For sure many of you all have seen the term “to prevent global deadlock” when explaining a query (the explain plan is from a Teradata 15.10 system):
Explain UPDATE CUSTOMER SET AGE = 40;
Here is an example, which shows the deadlock handling strategy in action:
Two update statements execute at almost the same time (‘Update 1’ and ‘Update 2’), and they want to update the same table. Each update intends to have the write lock:
UPDATE Customer SET Age=40 ;
UPDATE Customer SET Gender = ‘M’;
“Pseudo table” or “Proxy” locking ensures that each request has to get the pseudo lock on a reserved rowhash, before obtaining the required lock.
For each table, “proxy” or “pseudo table” locking defines an AMP which is the gatekeeper to the locks. The gatekeeper AMP for each table is found by hashing its “table id” value.
Hashing happens in the same way like primary index hashing. By hashing the “table id”, the gatekeeper AMP is found.
As the hashing algorithm is stable, the rows hash for a specific “table id” always is the same, and as long as the system configuration is not changed, there is a 1:1 relation between table and gatekeeper AMP.
In our example, there are two update statements which want a write lock on the same table.
Assuming that “update 1” is slightly faster than “update 2”, it will get the “proxy” or “pseudo table” lock on AMP 2, which is the gatekeeper for the table “Customer.” “Update 2” has to wait in the “gatekeeper” queue of AMP 2 and will be next, as soon as “update 2” finished and released the write lock.
Not all kind of deadlocks can be avoided with the above-described strategy. It only works if both participating transactions work with table locks. If one or both request use row-hash locking, deadlocks still can happen.
Furthermore, deadlock detection takes time. Teradata checks by default for global deadlocks every four minutes. Local deadlocks are searched every 30 seconds.
Usually, these times are ok, but in some particular cases, you might want to decrease global deadlock detection intervals.
One of my clients uses a lot of join indexes, which are causing many global deadlocks (the join indexes are needed for primary index access, i.e. row hash locks are used).
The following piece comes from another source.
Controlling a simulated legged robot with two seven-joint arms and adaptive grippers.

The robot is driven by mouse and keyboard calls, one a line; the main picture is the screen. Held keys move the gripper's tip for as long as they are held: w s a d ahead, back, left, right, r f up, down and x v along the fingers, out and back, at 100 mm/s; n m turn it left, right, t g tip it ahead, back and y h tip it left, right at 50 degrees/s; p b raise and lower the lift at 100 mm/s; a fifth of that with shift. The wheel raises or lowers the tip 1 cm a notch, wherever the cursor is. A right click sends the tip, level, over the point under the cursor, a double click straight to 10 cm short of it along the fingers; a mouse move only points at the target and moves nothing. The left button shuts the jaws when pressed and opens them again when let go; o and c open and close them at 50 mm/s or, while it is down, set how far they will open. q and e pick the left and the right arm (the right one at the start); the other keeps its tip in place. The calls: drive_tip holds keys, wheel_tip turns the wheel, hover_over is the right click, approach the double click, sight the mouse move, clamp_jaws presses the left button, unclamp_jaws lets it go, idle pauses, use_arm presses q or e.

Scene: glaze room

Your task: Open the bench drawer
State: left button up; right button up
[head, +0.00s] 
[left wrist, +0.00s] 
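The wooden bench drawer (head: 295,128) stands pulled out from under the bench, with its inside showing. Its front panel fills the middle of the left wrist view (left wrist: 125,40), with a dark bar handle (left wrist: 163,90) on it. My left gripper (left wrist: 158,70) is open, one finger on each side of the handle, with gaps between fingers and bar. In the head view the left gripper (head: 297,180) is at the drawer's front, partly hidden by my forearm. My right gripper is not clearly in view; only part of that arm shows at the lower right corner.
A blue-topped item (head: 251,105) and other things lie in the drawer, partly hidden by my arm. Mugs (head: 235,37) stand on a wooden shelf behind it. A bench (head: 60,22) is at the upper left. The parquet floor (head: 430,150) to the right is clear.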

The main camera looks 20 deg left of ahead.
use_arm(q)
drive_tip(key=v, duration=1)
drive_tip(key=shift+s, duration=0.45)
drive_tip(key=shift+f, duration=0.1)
The join indexes are utilized by tactical workload requests, to keep execution times below a couple of seconds.
Having global deadlock detection set to four minutes is counterproductive in this case.
Historically, all databases were designed for transaction processing. Nowadays, big unstructured data is becoming more important, and the evolution moves into a direction of data consistency exchanged for performance.
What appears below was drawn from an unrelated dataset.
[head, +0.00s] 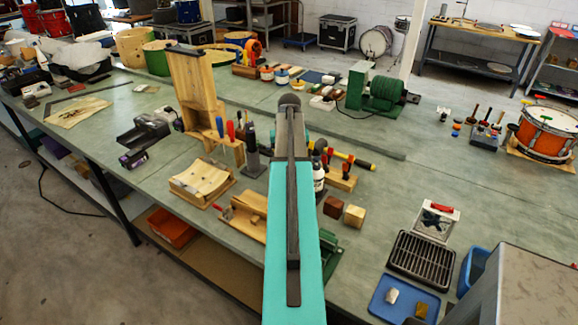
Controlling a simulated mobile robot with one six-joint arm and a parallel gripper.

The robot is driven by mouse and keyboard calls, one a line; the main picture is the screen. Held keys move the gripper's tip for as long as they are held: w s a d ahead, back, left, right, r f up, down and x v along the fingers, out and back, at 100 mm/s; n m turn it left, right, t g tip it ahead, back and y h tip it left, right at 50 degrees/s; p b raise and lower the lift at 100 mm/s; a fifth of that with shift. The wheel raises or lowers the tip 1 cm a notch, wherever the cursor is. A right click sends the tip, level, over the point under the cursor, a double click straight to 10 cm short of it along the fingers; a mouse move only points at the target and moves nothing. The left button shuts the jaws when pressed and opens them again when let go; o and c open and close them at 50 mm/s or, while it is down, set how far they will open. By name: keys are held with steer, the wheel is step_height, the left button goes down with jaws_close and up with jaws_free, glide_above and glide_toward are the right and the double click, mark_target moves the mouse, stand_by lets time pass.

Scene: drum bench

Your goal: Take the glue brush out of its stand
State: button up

Locking of database objects is a must in OLTP systems to avoid that multiple users can change and access the same data at the same time in a way which is causing data inconsistencies. In other words, whenever a user is accessing or changing data, the affected objects are locked to ensure integrity.
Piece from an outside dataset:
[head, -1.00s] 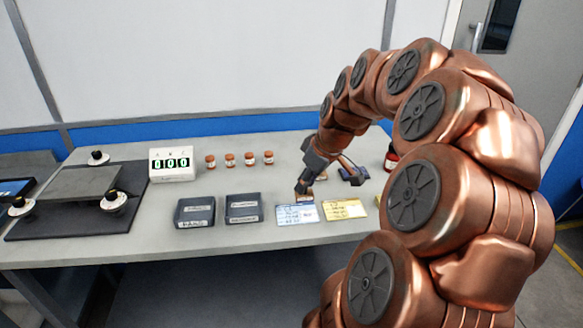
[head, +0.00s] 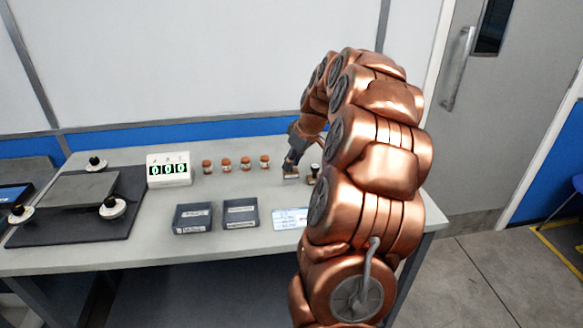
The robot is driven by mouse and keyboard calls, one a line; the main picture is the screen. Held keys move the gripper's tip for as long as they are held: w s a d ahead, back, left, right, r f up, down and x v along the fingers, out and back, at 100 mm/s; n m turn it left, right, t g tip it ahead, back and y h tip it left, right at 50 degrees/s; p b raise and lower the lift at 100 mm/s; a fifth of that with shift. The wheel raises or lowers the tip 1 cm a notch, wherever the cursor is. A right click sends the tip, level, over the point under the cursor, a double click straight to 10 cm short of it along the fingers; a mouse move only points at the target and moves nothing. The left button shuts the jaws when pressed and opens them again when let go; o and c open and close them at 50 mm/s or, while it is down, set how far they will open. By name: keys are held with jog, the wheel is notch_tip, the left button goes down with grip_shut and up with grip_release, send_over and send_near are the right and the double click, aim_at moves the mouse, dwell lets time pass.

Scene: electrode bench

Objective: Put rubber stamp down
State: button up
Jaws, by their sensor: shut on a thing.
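The rubber stamp (head: 291,174) is a small block with a pale lower part, seen in the head view near the middle of the bench. My gripper (head: 291,164) points down and is shut on its upper part. The gripper hides most of the stamp's handle. The stamp is at or just above the bench top; I cannot tell whether it touches. A second small stamp-like object (head: 314,173) with a dark top stands close to its right, partly beside my arm.
A blue-and-white card (head: 288,217) lies in front, partly hidden by my arm. Two dark labelled trays (head: 240,213) are left of it. Several orange-capped jars (head: 226,165) and a counter (head: 168,171) stand behind. Bare bench lies between jars and trays.

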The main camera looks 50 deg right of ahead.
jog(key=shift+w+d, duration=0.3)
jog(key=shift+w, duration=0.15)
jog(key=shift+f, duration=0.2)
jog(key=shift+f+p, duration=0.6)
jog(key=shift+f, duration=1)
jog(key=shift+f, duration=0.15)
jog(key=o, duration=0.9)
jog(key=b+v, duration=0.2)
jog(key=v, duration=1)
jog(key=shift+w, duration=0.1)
Lock handling works on two different levels. Each time a database row is accessed, Teradata has to decide how granular the lock will be (the locked object type) and secondly, which kind of interactions on that object should be locked.
Teradata can apply locks at the following levels of granularity:
Database lock: All objects located in a database are locked
Table lock: all rows located in a table are locked
Rowhash lock: single or multiple rows in a table are locked
The Exclusive Lock
Exclusive locks can only be applied to databases or tables only. An exclusive lock on a table or database avoids that any other user can obtain any lock on this object. Mainly, you will see Teradata locking exclusively during DDL command execution.
The Write Lock
Whenever a write lock is put onto an object, other users can obtain only access locks to the same object. Access locks allow dirty reads of the data “as is.” No exclusive locks, read locks or other write locks can be obtained during the time any user holds a write lock on the object of desire.
The Read Lock
Whenever a user holds a read lock on an object, no write locks or exclusive locks can be obtained by any other users. However, unlimited read locks (and access locks) can be held by other users on the same object at the same time.
The Access Lock
Access locks allow a user to read “inconsistent” data. Access locks work even if another user holds already a write lock on the object. The only exception when not even an access lock is allowed: in case an exclusive lock is already owned by another user on the same object.
Lock handling occurs all the time automatically on Teradata but is your decision to upgrade or downgrade locks.
SELECT * FROM <TABLE>;
Requires by default requires a read lock on the table, and this is the default behavior to ensure data integrity.
Maybe you don’t care about having 100% accurate data and can live with changes going on at the same time you access the data. In this case, you could downgrade explicitly to an access lock:
LOCKING TABLE <TABLE> FOR ACCESS
SELECT * FROM <TABLE>;
The locking for access modifier in the query above now allows you to read the rows of <TABLE> even if they are currently “write locked” by another user.
Similarly, you could upgrade your lock, let’s say from a read lock to a write lock:
LOCKING TABLE <TABLE> FOR WRITE
SELECT * FROM <TABLE>;
Any other user who would need now a read lock, write lock or an exclusive lock will have to wait until your query finished. On the other hand, dirty reads would be still allowed at the same time (obtaining an access lock).